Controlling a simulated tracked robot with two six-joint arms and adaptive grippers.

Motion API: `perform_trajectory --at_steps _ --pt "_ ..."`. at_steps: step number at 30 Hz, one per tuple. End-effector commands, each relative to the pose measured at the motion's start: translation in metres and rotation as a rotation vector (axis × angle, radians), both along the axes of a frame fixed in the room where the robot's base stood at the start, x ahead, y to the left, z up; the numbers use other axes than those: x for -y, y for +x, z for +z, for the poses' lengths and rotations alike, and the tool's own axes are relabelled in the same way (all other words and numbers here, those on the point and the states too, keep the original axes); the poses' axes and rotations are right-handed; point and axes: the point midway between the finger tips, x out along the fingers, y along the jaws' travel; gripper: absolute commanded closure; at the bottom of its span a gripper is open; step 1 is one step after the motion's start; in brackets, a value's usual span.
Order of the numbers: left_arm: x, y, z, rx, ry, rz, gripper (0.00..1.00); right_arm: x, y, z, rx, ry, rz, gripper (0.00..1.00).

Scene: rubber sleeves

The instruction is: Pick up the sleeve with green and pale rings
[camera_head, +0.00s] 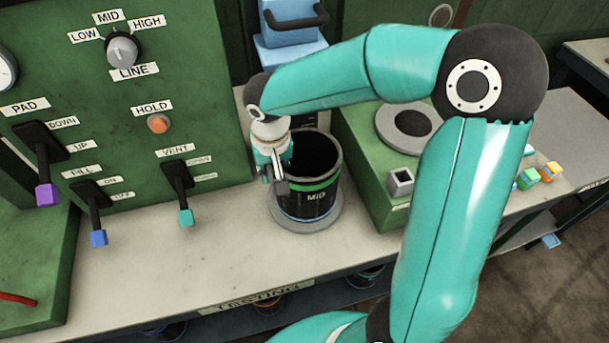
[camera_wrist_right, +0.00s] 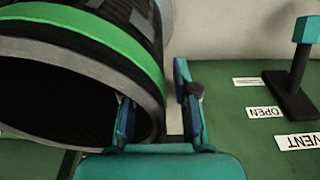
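A black sleeve (camera_head: 318,203) with a green ring, a pale grey rim and a "MID" label stands upright on a round grey plate (camera_head: 327,222) on the bench. A thin blue line shows near its foot. My right gripper (camera_head: 277,178) points down at the sleeve's left rim. In the right wrist view the sleeve (camera_wrist_right: 110,45) fills the upper left. There my right gripper (camera_wrist_right: 158,105) is open, one finger at the mouth side of the rim and the other outside, with a gap beside the outer finger. My left gripper is not in view.
A green control panel (camera_head: 110,160) with levers stands left; its teal VENT lever (camera_head: 185,215) is near the gripper. A green box (camera_head: 370,170) stands right, with small coloured blocks (camera_head: 530,178) beyond. The pale bench (camera_head: 200,265) is clear in front. More sleeves show below it.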

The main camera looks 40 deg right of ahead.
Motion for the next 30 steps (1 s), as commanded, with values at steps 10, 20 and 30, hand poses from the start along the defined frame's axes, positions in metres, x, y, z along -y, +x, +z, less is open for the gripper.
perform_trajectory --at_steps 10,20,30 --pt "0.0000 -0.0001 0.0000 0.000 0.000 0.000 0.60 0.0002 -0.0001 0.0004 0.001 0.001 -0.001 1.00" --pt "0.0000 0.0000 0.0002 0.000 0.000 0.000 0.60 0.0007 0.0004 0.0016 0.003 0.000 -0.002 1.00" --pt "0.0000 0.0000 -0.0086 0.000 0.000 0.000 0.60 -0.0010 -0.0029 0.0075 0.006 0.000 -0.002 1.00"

========================

=== Task to complete ===
Extract the stretch of lines that begins at the line with "Scene: rubber sleeves" and ends at the line with "The main camera looks 40 deg right of ahead.", inclusive. Omit every picture.

=== Full response ===
Scene: rubber sleeves

The instruction is: Pick up the sleeve with green and pale rings
[camera_head, +0.00s] 
[camera_wrist_right, +0.00s] 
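A black sleeve (camera_head: 318,203) with a green ring, a pale grey rim and a "MID" label stands upright on a round grey plate (camera_head: 327,222) on the bench. A thin blue line shows near its foot. My right gripper (camera_head: 277,178) points down at the sleeve's left rim. In the right wrist view the sleeve (camera_wrist_right: 110,45) fills the upper left. There my right gripper (camera_wrist_right: 158,105) is open, one finger at the mouth side of the rim and the other outside, with a gap beside the outer finger. My left gripper is not in view.
A green control panel (camera_head: 110,160) with levers stands left; its teal VENT lever (camera_head: 185,215) is near the gripper. A green box (camera_head: 370,170) stands right, with small coloured blocks (camera_head: 530,178) beyond. The pale bench (camera_head: 200,265) is clear in front. More sleeves show below it.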

The main camera looks 40 deg right of ahead.

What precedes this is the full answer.